Assessee submitted before the CIT(A) that the AO bifurcated the total consideration of Rs.7.20 crores by taking the value of land at Rs.1.91 crores and the balance amount of Rs.5.28 crores as sale price of building. It was also pointed out that the land valuation taken by the AO is on the basis of differential premium payable to MIDC on the basis of a letter from MIDC to the AO, which specifically stated that the Corporation has not considered the market value in the above calculation of differential premium. It was also brought to the notice of the learned CIT(A) that according to the Ready Reckoner issued by Government of India the market value of the land in that area was Rs.1,557/- per sq.ft. Even if the prevailing rate was 30% to 40% higher, as under the new government policy IT industries are to be promoted in that zone, with double FSI and also other availability of infrastructure. The value of the land which is sold will be approximately 7,00,00,000/- as against the value taken by the AO, i.e. Rs.1.91 crores.

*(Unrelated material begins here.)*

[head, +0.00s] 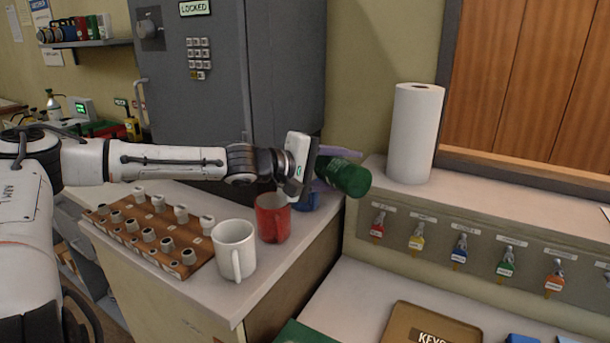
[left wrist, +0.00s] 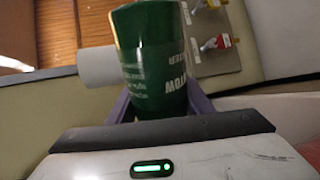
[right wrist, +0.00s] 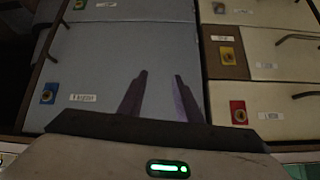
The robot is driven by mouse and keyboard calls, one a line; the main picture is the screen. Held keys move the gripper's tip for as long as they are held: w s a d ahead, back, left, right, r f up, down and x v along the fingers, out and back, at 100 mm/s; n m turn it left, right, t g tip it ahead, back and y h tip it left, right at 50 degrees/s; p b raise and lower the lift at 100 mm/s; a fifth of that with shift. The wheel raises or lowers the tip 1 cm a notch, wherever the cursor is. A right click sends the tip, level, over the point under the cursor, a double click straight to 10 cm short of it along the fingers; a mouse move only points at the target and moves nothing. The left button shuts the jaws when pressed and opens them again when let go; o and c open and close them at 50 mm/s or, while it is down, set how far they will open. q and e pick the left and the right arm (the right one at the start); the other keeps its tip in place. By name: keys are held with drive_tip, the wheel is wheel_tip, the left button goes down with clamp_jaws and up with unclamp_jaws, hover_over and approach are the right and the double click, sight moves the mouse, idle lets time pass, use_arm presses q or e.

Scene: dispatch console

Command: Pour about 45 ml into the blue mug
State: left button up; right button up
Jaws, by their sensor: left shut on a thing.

As regards sale price of the building it was submitted that the cost of the building in the year 1966 was approximately Rs.67,000/- which consists of factory admeasuring 627.34 sq.mts., office admeasuring 222.40 sq.mts. and toilet admeasuring 18.31 sq.mts. Even if the said building is constructed new now the total cost of construction will be around Rs.87,00,000/- as against Rs.5.27 lakhs worked out by the AO. The AO had taken the cost of construction at Rs.8,000/- per sq.mt. For a building constructed in 1966 no person will purchase the same at that price. It was therefore submitted that the amount paid by the purchaser was on account of the land cost.
The learned CIT(A) examined the issue and observed that the Hon'ble Bombay High Court, in the case of D.K. Sandhu Bros. Chembur P. Ltd. 249 ITR 265 had considered identical issue wherein it was held that the tenancy right was a capital right and its transfer would attract capital gains. In the instant case the assessee acquired the leasehold rights for an amount of Rs.44,772/- and this should be treated as cost of acquisition.

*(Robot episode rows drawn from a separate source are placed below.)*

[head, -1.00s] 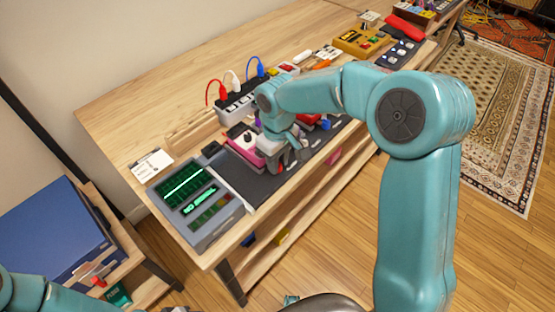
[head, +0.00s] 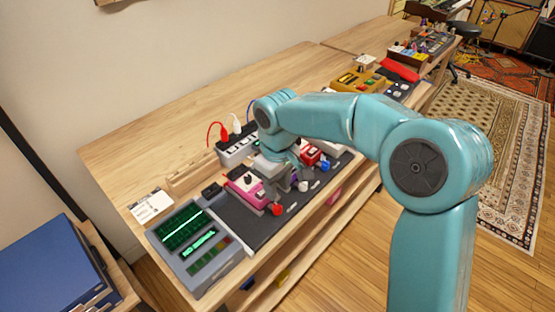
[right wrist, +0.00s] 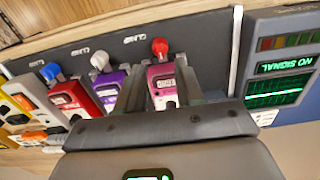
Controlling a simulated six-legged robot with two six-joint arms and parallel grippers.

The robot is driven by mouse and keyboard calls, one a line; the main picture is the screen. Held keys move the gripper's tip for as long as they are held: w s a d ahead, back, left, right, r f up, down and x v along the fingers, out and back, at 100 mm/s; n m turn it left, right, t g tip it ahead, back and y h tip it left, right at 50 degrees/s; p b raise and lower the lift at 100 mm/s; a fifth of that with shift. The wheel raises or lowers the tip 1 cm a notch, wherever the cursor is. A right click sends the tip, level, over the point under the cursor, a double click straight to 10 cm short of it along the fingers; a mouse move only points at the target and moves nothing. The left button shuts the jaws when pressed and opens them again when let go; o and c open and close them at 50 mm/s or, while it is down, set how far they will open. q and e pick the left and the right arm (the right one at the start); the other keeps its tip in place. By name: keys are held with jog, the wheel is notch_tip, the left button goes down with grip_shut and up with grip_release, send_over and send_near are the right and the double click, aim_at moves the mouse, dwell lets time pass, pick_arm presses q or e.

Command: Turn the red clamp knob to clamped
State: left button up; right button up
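The red clamp knob (head: 277,209) stands at the front edge of the dark pedalboard (head: 232,213), before the pink pedal (head: 243,190). In the right wrist view the red knob (right wrist: 160,47) sits on a grey bracket at the end of the pink pedal (right wrist: 162,78). I cannot tell whether it is clamped. My right gripper (head: 290,172) is over the pedals, behind the red knob in the head view. In the right wrist view its fingers (right wrist: 160,72) are apart, with the pink pedal showing between them and the red knob just beyond their tips. My left gripper is out of view.
A white knob (head: 303,186) and a blue knob (head: 325,166) stand along the same edge, by the purple and red pedals. A grey screen unit reading NO SIGNAL (head: 200,248) is at the left. Coloured cables rise from a power strip (head: 236,150) behind.

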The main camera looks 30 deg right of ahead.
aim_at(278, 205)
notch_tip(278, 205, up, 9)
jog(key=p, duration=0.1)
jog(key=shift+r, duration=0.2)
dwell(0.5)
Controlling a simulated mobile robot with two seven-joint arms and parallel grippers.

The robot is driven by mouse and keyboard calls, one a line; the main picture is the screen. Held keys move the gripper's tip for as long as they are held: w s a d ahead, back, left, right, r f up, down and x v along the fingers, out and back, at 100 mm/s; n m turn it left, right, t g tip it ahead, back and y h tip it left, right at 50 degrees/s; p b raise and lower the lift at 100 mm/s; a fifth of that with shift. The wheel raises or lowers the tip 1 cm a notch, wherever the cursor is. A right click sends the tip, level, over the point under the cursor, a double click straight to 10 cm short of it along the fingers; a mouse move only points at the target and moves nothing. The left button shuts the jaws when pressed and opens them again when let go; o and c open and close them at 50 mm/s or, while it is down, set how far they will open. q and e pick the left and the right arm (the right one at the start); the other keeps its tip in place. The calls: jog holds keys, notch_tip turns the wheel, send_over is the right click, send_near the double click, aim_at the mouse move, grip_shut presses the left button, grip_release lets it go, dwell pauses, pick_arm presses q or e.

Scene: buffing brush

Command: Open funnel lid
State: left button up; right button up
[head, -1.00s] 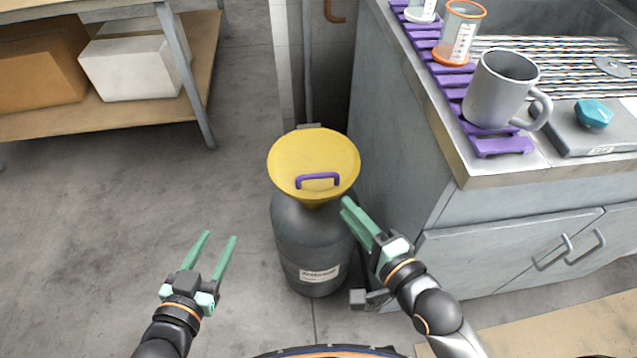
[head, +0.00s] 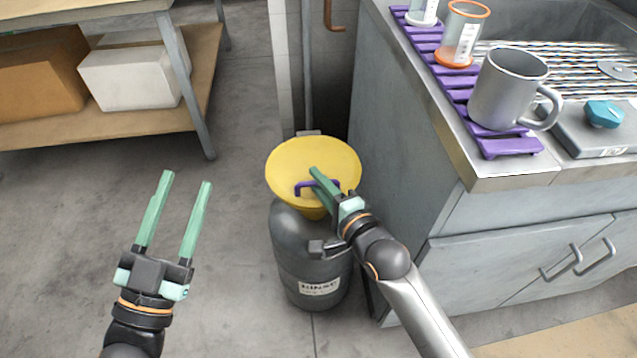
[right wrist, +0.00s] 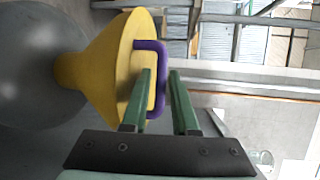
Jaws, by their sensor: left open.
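A yellow funnel with a closed lid (head: 290,160) sits on top of a grey container (head: 305,262) labelled "RINSE". A purple handle (head: 302,188) stands on the lid and is partly hidden by my right gripper in the head view. My right gripper (head: 316,172) is at the handle, with its fingers apart. In the right wrist view the bar of the purple handle (right wrist: 157,46) lies between the two green fingers, with gaps visible. My left gripper (head: 188,178) is open and empty, over the floor left of the container.
A grey cabinet (head: 400,130) with a sink counter stands close on the right. On it are a mug (head: 505,92), a purple rack (head: 508,147) and a blue-knobbed device (head: 605,114). A shelf (head: 110,125) with boxes is at upper left. The floor between is clear.

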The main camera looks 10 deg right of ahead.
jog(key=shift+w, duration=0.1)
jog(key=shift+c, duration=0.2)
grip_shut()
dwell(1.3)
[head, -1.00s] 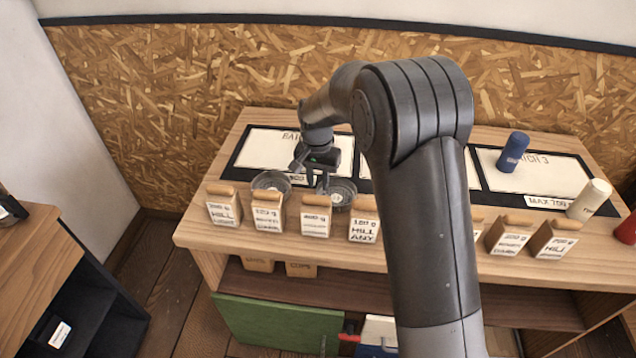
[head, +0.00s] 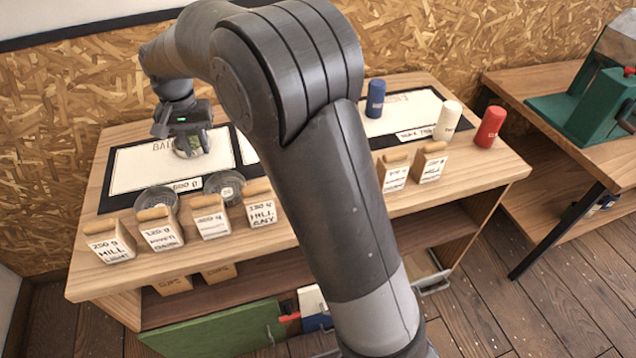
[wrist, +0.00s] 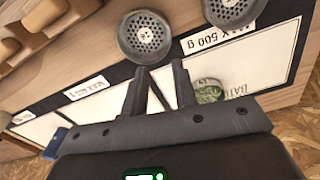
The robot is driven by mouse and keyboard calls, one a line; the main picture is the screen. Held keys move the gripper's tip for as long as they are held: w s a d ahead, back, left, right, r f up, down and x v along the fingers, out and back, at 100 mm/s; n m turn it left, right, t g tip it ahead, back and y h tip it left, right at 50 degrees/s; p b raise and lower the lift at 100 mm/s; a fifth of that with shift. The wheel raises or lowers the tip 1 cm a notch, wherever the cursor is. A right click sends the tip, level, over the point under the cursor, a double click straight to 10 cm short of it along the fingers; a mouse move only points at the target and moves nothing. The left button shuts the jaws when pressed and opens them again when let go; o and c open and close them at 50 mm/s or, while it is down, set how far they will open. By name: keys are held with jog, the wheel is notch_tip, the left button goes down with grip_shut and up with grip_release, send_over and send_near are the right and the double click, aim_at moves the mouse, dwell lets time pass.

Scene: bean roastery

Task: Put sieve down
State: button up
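Two round grey sieves with perforated bottoms rest on the bench. The left sieve (head: 157,200) stands behind the labelled wooden boxes, and the right sieve (head: 225,186) is at the front edge of the left mat. In the wrist view the sieves (wrist: 145,37) (wrist: 231,10) lie beyond my fingertips, apart from them. My gripper (wrist: 161,68) is open, with only bare mat showing between its fingers. In the head view my gripper (head: 181,135) hangs over the left white mat (head: 135,170). A small round container with green contents (wrist: 208,92) sits on that mat.
Several labelled wooden boxes (head: 212,222) line the bench's front edge. Blue (head: 375,98), cream (head: 447,120) and red (head: 490,127) cylinders stand at the right. A green machine (head: 590,110) is on another table. My arm hides the bench's middle.

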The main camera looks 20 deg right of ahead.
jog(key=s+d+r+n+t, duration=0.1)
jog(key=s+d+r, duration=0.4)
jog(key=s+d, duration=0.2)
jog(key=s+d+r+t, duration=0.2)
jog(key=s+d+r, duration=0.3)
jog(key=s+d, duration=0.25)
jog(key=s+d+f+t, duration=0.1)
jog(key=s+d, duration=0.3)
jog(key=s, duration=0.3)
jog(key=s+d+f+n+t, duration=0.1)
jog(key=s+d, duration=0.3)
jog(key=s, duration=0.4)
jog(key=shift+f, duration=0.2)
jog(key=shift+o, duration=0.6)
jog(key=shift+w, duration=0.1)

As regards computation of capital gains the learned CIT(A) noticed that the AO had taken the value of leasehold rights at Rs.1,91,88,000/- whereas the fact remains that the purchaser, M/s. Meyer Organic P. Ltd., vide assignment deed dated 18.06.2007, got the lease on the above land and building by paying Rs.7.2 crores in addition to payment of a sum of Rs.19,14,400/- towards differential premium to MIDC. In fact the AO called for information in respect of differential premium from MIDC wherein it was clarified that the Corporation has not considered the market value in above calculation of differential premium which highlights that the premium rates charged by MIDC is different from the actual market value. He also observed that the estimate made by the AO in arriving at the value of building has no basis. The assessee submitted before the AO that the value of the building should be taken at Rs.87,12,170/- and the AO did not object to the working given by the assessee. He thus directed the AO to substitute the value by Rs.87,12,170/- as against Rs.5,28,12,000/- arrived at by the AO, However, while arriving at this figure he had taken into consideration the WDV of the building and directed the AO to work out the short term capital gains on the building as per section 50 of the I.T. Act.

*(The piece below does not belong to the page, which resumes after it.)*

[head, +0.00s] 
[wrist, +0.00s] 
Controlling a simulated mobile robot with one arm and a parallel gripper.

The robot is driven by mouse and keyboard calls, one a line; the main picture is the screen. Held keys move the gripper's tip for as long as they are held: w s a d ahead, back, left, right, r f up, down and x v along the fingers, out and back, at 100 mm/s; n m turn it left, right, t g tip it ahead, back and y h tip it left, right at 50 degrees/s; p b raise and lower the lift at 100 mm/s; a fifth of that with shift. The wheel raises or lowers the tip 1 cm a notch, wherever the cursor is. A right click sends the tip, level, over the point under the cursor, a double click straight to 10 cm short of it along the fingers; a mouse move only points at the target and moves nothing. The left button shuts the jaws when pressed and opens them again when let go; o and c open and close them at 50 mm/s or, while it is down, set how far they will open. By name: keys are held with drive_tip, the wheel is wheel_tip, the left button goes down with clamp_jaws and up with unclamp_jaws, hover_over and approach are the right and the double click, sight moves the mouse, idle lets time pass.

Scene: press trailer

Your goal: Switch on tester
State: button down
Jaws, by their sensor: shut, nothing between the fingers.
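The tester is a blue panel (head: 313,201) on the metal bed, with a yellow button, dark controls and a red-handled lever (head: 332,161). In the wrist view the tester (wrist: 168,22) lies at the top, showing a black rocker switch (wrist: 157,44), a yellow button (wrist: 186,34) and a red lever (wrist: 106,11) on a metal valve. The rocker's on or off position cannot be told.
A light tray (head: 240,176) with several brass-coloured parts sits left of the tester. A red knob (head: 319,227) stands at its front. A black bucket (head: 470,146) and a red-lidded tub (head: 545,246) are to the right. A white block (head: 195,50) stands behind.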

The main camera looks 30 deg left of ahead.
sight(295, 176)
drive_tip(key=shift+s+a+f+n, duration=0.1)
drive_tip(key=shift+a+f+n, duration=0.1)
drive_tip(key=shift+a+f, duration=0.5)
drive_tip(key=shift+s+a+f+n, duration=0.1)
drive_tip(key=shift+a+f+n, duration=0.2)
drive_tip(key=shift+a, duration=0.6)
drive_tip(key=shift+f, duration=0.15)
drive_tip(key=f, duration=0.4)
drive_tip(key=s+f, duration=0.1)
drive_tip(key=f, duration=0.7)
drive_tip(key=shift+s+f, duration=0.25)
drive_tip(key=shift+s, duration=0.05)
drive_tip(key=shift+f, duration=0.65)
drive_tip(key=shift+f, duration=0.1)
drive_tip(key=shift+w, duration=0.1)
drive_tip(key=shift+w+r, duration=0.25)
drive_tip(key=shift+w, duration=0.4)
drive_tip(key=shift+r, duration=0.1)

It could thus be seen that the learned CIT(A) allocated Rs.5,28,12,000/- towards value of land and the balance towards cost of building. The Revenue challenged the order passed by the learned CIT(A) whereas in the cross objections the assessee contends that the market value as computed under section 55(2)(b) has to be taken into consideration in the case of the building, which is more than 40 years old. It is not in dispute that the building is more than 40 years old. As per the Annexure to the cross objections the rate of depreciation of old buildings should be worked out as per the method prescribed in the Ready Reckoner and in the instant case 30% of the value should be taken into consideration which works out to Rs.21,78,043/-.
We have heard the rival submissions and carefully perused the record. In our considered opinion the appeal filed by the Revenue has no merits. The AO has arbitrarily allocated the cost of land by taking into consideration the cost of the building overlooking the claim of the assessee that even if new construction has to be made in the same plinth area it cannot be more than Rs.87,00,000/-. The learned CIT(A) has correctly taken into consideration the fact that the MIDC has not taken into consideration the market value while calculating the differential premium. Since the leasehold rights were transferred to the purchaser at Rs.7.20 crores, the learned CIT(A) had correctly taken into consideration the fact that the purchaser would have paid the amount essentially based on the land cost and the chance of constructing a new building for new I.T. based industries with adjoining infrastructural facilities and hence it is improper to segregate a large chunk of consideration towards cost of building since the dominant object was to acquire the leasehold rights on the land. Under these circumstances we are of the view that the order passed by the learned CIT(A) on this aspect does not call for any interference and hence we dismiss the appeal filed by the Revenue.”
2.1. In the aforesaid order, on quantum addition, the Tribunal vide aforesaid order dated 15/07/2015 dismissed the appeal of the Revenue and decided the issue in favour of the assessee. The quantum addition was deleted on the basis of which penalty was levied/confirmed. In view of this factual matrix, we are of the view that penalty imposed u/s 271(1)(c) will not survive. Our view find support from the decision in K.C. Builders vs ACIT (2004) 265 ITR 562 (SC) and the ratio laid down in CIT vs S.P. Viz, 176 ITR 76 (Patna). Even otherwise, when the quantum addition is deleted, there remains no basis at all for levying the penalty for concealment or furnishing inaccurate particulars. The penalty cannot stand on its legs when addition on the basis of which the penalty was imposed remains no more in existence, thus, appeal of the assessee is allowed and the ld. Assessing Officer is directed to delete the penalty.
Finally, the appeal of the assessee is allowed.
This order was pronounced in the open court in the presence of Ld. representatives from both sides at the conclusion of the hearing on 14/06/2016.